Dentre os ludi conhecidos, o de Pompéia, na região da Campânia, é uma referência particular. Em um dos Ludi da cidade foram encontrados, durante escavações arqueológicas, diferentes tipo de armamentos utilizados pelos gladiadores nos combates (PESANDO, 2001: 193-195). Elmos de bronze ou ferro, desde os mais simples até os mais ricamente ornados com palmas, coroas e figuras mitológicas, com letras gravadas e distintos tipos de cristas desde a época Republicana até a erupção do Vesúvio (figura 15); proteção de ombro utilizados por retiarii decoradas com motivos marinhos (figura 16); escudos de bronze com figuras da Medusa cunhadas em seu centro para Espantar o inimigo e proteger aquele que o empunha (figura 17); proteções de braços em que encontramos esculpidas imagens de Atenas, Vênus ou figuras eróticas com caráter apotropaico (figura 18); proteção de pernas simples de thraex ou oplomachus, ou mais sofisticadas com figuras de deuses como Netuno, sátiros ou animais distintos como serpentes ou aves (figura 19), são apenas alguns dos exemplos da diversidade de cores, formas e símbolos que emanavam do centro da arena pompeiana. (p. 156-157)

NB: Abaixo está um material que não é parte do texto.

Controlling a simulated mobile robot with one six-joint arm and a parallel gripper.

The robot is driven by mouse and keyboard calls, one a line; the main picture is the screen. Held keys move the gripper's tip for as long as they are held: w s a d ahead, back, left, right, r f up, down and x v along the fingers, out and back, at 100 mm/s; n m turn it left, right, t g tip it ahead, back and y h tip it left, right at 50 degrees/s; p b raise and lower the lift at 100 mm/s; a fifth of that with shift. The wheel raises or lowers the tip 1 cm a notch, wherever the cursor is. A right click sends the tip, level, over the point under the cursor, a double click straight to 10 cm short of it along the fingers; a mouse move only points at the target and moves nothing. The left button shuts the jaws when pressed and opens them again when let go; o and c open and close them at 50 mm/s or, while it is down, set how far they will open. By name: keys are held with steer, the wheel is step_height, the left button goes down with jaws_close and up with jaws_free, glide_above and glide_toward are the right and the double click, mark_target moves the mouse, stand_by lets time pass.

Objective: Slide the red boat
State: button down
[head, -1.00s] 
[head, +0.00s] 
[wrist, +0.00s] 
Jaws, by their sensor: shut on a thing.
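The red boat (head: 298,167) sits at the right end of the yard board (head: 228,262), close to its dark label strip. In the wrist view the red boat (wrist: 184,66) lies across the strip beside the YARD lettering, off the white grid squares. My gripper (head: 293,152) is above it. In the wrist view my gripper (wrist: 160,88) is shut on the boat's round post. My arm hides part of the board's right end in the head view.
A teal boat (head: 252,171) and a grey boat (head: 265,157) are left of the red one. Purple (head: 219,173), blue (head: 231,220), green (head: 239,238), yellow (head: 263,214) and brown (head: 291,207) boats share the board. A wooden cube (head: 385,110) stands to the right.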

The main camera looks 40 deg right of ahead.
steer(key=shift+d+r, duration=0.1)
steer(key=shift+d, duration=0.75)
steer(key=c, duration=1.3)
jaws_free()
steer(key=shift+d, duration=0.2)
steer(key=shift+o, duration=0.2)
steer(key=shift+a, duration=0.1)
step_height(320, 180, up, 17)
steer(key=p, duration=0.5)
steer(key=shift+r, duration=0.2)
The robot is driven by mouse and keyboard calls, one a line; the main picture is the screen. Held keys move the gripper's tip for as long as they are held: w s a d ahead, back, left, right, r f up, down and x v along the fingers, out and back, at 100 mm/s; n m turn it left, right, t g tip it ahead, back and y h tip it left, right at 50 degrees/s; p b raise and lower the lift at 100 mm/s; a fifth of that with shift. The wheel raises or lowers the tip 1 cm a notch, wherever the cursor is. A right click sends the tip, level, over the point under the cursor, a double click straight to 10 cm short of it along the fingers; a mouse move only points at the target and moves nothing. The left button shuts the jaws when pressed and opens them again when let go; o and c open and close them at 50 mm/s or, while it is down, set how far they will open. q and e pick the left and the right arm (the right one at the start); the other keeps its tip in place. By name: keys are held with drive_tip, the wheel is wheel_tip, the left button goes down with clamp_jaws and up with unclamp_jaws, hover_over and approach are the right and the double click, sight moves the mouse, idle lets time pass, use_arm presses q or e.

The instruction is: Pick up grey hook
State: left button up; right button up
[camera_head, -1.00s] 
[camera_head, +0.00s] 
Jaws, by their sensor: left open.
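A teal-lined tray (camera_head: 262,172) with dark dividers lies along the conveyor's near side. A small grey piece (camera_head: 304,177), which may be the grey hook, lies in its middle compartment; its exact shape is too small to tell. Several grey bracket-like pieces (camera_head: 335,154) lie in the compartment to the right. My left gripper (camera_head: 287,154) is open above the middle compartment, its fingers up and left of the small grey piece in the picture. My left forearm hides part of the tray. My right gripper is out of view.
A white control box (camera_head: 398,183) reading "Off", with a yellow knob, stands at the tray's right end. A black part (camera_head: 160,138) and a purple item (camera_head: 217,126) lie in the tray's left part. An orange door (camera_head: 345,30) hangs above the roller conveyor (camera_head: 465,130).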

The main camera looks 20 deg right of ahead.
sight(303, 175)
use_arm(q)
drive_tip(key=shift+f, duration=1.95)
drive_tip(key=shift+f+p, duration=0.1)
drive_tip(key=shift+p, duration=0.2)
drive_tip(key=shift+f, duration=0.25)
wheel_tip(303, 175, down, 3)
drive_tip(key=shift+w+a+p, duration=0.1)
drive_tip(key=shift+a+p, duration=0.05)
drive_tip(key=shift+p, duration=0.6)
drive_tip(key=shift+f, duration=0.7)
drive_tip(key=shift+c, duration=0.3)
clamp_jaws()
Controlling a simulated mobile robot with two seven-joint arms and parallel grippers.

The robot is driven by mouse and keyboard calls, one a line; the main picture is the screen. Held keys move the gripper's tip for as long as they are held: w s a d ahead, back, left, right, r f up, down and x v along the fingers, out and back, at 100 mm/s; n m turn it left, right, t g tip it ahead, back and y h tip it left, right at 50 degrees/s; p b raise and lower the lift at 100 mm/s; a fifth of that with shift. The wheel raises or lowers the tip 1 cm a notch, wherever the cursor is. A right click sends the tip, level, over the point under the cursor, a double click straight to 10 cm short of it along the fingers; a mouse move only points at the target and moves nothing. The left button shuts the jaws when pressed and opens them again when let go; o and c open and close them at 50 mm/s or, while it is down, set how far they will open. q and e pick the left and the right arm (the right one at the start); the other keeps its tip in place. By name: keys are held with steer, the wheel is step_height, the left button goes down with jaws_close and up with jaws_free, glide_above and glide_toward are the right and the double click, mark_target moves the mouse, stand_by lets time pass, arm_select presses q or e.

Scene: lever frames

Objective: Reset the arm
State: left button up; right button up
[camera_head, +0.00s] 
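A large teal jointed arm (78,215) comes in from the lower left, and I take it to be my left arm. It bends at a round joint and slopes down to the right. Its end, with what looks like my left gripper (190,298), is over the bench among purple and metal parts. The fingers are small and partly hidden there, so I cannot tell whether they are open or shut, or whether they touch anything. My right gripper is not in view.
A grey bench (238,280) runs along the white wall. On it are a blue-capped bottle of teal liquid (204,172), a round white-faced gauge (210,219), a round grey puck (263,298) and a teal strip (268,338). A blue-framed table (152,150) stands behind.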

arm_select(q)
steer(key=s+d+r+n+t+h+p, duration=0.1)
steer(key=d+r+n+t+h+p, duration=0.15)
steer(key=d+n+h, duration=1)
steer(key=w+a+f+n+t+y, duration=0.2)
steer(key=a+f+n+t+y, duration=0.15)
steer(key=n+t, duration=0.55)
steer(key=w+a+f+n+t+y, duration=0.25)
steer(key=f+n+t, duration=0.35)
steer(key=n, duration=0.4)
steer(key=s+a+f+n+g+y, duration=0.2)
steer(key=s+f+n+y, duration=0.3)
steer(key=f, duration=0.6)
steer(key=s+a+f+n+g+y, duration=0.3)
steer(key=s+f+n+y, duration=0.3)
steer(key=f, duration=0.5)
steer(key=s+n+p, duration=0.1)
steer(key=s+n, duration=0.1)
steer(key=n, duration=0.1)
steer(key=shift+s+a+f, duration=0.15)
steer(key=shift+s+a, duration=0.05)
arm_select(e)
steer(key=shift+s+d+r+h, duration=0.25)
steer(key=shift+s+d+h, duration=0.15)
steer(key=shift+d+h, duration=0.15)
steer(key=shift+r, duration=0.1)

Neste sentido, ao pensarmos a luta no centro do anfiteatro pompeiano consideramos que os símbolos das vestes poderiam produzir distintos significados, entre os próprios gladiadores de diferentes origens étnicas e sociais e os gladiadores e o público. (p. 160)

Assim, mais que restringir os combates de gladiadores como um fenômeno violento de imposição de um único ethos romano, preferimos argumentar que os símbolos que reluziam no centro das arenas poderiam ser resignificados, produzindo diferentes representações no imaginário das distintas camadas da população que viveu durante o início do Principado. (p.161)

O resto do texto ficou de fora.